-- Task data --
□ □ □ □
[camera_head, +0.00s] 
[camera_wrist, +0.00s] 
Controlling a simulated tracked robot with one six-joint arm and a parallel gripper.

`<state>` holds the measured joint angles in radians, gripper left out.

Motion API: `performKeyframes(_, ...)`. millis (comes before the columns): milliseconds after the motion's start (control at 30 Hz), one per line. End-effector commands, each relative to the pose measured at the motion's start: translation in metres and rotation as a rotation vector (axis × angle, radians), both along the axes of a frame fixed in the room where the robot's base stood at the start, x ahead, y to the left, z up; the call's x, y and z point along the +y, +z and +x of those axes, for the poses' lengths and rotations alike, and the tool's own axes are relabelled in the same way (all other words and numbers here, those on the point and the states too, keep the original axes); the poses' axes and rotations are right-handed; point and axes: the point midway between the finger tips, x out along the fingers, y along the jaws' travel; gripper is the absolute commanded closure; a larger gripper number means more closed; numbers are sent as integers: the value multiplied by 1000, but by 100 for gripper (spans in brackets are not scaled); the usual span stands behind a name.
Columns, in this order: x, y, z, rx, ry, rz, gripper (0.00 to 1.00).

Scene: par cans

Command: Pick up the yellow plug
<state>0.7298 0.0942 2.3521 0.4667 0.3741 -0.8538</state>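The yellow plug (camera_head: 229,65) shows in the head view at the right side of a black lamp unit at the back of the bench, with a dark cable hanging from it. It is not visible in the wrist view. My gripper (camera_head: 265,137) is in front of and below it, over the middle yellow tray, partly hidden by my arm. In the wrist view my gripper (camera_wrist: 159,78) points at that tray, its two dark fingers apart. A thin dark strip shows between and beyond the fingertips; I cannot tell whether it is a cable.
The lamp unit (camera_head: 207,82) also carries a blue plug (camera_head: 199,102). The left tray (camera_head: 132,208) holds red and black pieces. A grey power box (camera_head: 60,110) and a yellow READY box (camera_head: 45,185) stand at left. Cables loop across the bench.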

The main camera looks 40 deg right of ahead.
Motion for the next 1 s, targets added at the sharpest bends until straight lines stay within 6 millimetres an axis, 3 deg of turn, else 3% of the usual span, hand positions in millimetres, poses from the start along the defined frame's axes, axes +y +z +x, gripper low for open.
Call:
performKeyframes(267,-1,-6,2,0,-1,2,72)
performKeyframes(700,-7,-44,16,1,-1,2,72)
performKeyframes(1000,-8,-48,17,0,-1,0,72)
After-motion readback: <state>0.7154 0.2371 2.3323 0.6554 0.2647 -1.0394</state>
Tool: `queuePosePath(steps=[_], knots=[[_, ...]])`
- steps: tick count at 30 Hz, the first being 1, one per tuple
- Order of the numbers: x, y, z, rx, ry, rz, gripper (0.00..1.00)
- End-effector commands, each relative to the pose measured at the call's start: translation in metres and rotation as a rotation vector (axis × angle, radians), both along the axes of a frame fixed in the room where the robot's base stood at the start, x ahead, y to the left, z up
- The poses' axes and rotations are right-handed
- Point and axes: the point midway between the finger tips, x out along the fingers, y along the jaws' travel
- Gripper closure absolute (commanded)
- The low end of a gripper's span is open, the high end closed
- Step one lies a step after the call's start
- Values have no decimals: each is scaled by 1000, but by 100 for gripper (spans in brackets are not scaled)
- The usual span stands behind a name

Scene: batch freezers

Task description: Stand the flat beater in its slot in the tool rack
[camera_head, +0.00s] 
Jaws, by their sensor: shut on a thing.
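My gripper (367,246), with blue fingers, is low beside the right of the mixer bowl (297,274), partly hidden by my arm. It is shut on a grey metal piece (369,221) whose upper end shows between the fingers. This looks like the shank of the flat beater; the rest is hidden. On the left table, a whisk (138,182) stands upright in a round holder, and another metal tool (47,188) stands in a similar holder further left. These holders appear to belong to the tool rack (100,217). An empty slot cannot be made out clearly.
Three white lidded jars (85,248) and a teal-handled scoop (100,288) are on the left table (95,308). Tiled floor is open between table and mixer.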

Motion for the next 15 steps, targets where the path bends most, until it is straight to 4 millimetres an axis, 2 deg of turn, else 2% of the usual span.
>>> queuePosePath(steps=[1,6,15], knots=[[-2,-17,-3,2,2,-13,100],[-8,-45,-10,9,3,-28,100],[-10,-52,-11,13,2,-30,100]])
□ □ □ □
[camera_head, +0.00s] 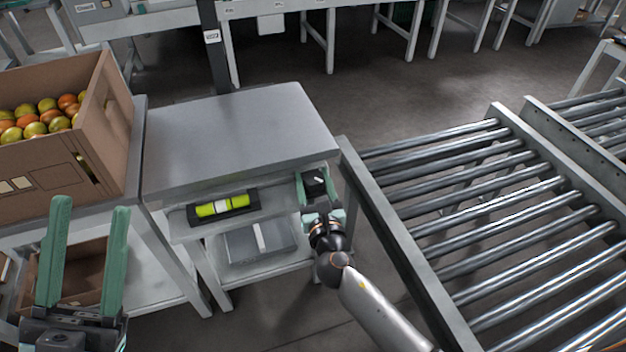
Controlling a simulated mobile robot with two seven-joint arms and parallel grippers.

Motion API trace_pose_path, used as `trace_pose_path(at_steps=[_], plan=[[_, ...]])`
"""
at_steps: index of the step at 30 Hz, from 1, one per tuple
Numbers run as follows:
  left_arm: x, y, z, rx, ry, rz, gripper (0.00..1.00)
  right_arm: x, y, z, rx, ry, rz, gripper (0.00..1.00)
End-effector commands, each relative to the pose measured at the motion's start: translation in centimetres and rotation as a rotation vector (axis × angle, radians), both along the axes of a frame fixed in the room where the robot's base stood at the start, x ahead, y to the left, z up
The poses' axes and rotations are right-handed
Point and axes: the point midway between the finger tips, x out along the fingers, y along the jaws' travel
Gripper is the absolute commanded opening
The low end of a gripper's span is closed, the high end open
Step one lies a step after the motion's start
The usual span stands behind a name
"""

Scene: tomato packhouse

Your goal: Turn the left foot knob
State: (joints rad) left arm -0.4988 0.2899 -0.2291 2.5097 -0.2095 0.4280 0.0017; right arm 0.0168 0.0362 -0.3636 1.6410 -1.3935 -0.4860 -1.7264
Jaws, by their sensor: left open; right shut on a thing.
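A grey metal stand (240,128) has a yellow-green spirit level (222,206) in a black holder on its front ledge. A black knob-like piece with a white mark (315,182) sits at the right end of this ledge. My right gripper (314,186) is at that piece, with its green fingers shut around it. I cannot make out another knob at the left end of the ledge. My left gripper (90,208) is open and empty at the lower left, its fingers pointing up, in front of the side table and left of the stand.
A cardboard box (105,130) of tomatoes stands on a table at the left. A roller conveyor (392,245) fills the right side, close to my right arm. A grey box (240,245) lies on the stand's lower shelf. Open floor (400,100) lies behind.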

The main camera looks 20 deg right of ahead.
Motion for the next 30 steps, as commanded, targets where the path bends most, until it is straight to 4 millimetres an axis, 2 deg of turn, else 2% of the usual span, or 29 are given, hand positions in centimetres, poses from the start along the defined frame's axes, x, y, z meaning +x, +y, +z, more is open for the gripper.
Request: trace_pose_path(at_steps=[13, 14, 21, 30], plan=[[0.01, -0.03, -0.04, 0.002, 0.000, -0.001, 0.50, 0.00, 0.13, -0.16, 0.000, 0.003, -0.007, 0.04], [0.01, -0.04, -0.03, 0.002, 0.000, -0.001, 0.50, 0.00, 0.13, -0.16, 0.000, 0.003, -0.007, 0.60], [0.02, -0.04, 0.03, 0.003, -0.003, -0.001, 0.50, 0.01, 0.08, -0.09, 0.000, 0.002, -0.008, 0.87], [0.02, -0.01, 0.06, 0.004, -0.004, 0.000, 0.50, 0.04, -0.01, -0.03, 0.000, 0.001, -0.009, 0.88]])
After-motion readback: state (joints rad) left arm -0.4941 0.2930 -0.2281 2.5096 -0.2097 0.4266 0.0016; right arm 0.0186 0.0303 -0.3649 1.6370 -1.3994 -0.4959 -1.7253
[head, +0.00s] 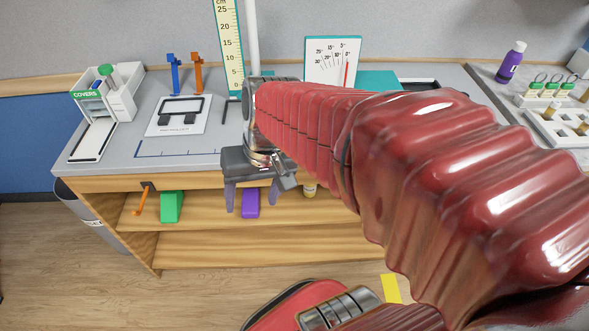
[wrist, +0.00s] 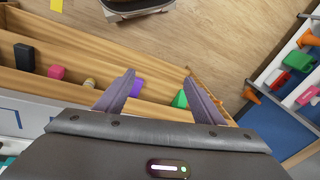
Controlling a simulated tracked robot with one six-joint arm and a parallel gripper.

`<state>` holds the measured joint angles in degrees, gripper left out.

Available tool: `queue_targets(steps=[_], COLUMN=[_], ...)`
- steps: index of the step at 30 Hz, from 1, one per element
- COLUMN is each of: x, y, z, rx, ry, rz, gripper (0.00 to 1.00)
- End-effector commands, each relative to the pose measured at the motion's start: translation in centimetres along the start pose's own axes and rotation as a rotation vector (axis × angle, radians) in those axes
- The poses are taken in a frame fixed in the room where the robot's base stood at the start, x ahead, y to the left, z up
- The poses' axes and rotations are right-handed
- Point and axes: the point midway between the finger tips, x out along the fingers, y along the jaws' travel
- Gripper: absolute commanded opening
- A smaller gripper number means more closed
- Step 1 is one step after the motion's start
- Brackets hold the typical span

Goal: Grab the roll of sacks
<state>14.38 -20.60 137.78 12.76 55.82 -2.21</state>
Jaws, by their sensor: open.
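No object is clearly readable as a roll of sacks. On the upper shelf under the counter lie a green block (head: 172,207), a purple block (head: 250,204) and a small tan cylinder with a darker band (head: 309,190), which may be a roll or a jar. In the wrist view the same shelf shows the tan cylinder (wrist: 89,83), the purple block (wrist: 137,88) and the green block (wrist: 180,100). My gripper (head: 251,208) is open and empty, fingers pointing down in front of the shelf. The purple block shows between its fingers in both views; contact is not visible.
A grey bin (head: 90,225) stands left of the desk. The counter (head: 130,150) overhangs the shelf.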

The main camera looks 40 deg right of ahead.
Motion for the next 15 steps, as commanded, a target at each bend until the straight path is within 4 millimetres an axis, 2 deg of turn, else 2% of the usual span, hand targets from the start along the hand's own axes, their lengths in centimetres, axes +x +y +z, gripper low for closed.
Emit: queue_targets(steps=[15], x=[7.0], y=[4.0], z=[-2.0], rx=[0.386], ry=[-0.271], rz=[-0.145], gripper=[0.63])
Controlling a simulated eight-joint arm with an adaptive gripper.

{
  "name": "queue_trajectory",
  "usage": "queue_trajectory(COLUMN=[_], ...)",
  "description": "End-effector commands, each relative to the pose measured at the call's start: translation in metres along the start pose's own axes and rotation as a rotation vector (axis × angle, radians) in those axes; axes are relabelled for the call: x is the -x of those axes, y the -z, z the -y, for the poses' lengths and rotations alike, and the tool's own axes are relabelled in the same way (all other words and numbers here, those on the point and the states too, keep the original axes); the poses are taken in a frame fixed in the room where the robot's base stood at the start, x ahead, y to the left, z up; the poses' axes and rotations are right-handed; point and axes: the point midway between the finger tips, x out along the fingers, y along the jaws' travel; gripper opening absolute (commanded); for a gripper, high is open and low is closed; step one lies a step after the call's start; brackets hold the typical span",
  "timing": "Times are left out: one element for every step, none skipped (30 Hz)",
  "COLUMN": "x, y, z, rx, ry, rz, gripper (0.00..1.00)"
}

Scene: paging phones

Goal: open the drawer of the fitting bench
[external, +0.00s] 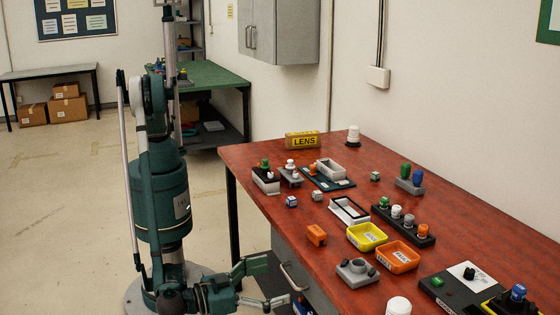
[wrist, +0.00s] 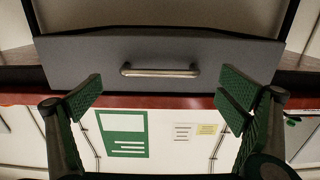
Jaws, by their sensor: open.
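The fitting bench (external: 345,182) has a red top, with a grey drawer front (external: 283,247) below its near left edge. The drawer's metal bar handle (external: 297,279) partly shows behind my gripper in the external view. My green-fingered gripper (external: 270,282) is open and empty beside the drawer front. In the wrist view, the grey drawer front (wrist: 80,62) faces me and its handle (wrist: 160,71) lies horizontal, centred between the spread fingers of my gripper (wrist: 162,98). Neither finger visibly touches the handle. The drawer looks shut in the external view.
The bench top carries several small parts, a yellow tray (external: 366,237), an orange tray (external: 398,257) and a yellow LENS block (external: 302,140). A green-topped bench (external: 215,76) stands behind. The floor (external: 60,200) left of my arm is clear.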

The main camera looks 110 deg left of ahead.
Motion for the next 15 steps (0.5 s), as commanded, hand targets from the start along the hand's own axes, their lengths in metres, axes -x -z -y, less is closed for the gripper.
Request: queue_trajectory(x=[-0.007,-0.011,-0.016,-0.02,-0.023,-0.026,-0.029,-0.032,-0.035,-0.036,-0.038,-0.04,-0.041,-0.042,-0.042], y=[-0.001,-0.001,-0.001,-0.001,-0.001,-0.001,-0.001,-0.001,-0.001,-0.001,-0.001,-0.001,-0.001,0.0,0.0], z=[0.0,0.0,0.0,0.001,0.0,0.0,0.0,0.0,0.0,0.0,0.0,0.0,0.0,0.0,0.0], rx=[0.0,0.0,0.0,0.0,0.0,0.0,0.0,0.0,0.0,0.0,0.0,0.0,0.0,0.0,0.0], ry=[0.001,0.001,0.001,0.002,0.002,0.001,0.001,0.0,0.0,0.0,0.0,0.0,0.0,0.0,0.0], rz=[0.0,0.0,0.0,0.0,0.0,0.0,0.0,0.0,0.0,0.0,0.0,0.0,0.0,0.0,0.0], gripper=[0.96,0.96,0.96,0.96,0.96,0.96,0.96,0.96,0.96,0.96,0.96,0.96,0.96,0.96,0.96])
□ □ □ □
Copy every line of the material in which the word "Scene" occurs.

-- Output for this exercise --
Scene: par cans
Scene: batch freezers
Scene: tomato packhouse
Scene: paging phones

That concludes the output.